ところがどうだ、この炊き合わせ、食える。
湯葉から始め、れんこん、ふき、椎茸と箸を進めるがどれも悪くない。椎茸のエグいのに当たったら後まで口の中が嫌な味で支配されるが、これは実にいい炊き加減である。かぼちゃも今時分にしてはコクがあって上々。
もう一種のご飯「赤米飯」に箸をつけると、これまた風趣。毎朝五穀米の粥を食べている私は白飯以外の飯にも馴染みだが、この赤米はいい。むぎむぎとした食感といい、色といい実に茶味のある物。
魚は「めぬけ」という初耳の赤魚の西京焼き。

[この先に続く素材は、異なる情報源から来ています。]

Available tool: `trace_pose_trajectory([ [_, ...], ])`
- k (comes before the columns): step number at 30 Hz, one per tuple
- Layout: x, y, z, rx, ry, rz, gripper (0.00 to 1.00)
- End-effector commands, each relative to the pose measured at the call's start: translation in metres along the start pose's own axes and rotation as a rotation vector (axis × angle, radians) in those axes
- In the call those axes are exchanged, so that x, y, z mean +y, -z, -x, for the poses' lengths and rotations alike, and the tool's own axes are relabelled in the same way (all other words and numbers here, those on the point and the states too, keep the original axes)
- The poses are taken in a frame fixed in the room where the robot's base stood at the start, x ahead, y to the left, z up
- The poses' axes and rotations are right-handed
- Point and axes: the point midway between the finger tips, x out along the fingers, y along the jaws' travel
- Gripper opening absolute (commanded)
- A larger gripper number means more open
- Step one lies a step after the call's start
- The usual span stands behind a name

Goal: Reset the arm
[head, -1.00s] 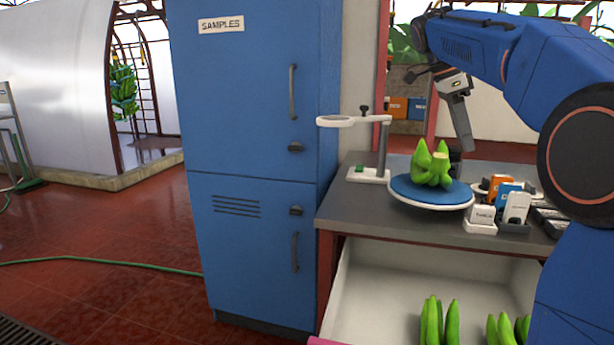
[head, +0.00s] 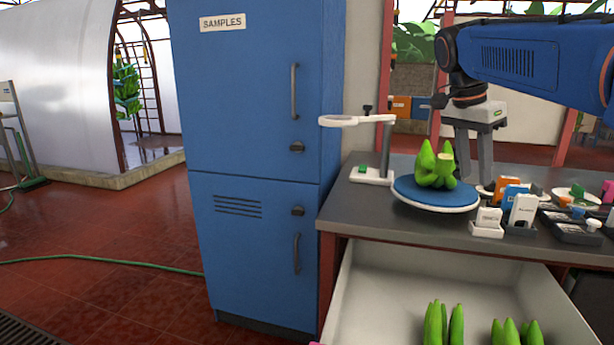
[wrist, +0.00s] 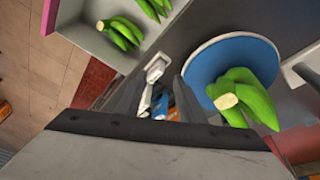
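My gripper (head: 474,165) points down behind the right side of the blue round stand, with its two fingers apart and nothing visible between them. In the wrist view my gripper (wrist: 158,95) also shows spread fingers, with small boxes visible beyond the gap. A green banana hand (head: 436,166) rests on the blue round stand (head: 418,197); it also shows in the wrist view (wrist: 245,95), beside the right finger and apart from it. My blue arm reaches in from the upper right.
The grey bench (head: 340,215) holds a magnifier stand (head: 385,150), an orange box (head: 508,183), small white boxes (head: 523,208) and a dark tray (head: 572,228). An open drawer (head: 375,290) below holds green bananas (head: 435,322). A blue samples cabinet (head: 245,130) stands left.

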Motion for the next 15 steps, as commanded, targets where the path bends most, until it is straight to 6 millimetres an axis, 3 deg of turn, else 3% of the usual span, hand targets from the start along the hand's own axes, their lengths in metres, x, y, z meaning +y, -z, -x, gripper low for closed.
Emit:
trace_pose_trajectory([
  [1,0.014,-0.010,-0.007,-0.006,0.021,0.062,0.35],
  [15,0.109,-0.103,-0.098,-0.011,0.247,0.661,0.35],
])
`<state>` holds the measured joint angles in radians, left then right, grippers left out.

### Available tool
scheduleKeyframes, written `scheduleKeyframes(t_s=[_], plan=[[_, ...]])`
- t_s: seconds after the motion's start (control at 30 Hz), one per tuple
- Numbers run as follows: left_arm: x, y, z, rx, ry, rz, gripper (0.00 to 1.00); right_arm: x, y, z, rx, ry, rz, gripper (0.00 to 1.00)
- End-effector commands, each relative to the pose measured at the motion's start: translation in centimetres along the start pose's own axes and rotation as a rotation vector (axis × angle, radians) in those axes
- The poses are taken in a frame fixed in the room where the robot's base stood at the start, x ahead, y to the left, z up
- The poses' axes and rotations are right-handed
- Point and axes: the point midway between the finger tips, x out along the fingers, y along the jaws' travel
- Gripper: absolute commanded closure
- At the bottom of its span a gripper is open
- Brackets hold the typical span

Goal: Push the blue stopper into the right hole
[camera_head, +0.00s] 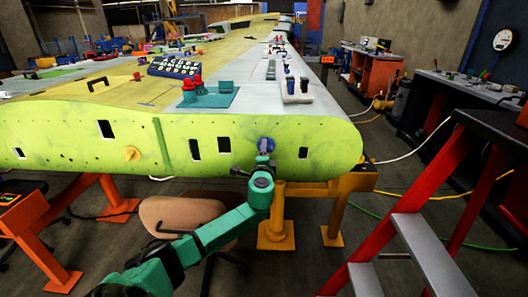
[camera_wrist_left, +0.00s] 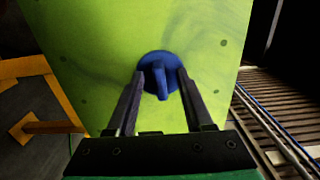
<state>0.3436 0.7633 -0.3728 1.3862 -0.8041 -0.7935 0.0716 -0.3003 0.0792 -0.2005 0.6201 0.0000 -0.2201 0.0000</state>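The blue stopper (camera_head: 265,144) sits at the green end face of the wing (camera_head: 330,143), right of the middle. In the left wrist view the stopper (camera_wrist_left: 158,72) shows a round flange against the green face and a handle pointing outward. I cannot tell how deep it sits. My left gripper (camera_head: 263,163) is just in front of it. In the left wrist view the gripper (camera_wrist_left: 159,100) has its two dark fingers apart, one on each side of the handle, with gaps visible. The hole behind the stopper is hidden. My right gripper is not in view.
A brown stool (camera_head: 183,215) stands below. Red steps (camera_head: 415,225) stand at the right. Orange supports (camera_head: 277,225) hold up the wing.

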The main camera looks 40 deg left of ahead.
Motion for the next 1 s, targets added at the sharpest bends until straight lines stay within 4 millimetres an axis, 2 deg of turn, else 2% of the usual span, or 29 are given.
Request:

これがまた味噌がごく控え目で魚の味が良く分かる佳品。
浅利の海苔佃煮、穴子蒲焼きと来て最後に残しておいた「えんどう寄せ」なる真薯を頬張った時、この弁当に対する評価は急勾配を描いて三ツ星に登り詰めた。
その香りの良いことと言ったら無い。噛むごとに口の中で初夏の青く爽やかな香味がふぁーっと広がり、一瞬幸福感にさえ包まれた。
あまり絶賛すると回し者の様なので、若干の難を言うと、炊き合わせの絹さやが火が通り過ぎでベチャだった事と、玉子焼きがJR東海の弁当共通の東海道の焼き印入りの物だったこと。不味くは無いがここまで来たら玉子焼きもオリジナリティがほしい。
後は漬物と梅干しが、平凡。というか私は紀州南高梅が嫌いで、弁当の梅干しはカリカリ小梅の方がいい。さもなくば思いっきりしょっぱいの。甘酸っぱいのはゲンナリである。
ともあれ、久々に美味い駅弁を食べて大満足。これでたった千円とは申し訳ないくらいである。
美味しい物を食べる秘訣。その第一は期待し過ぎないで食べる事である。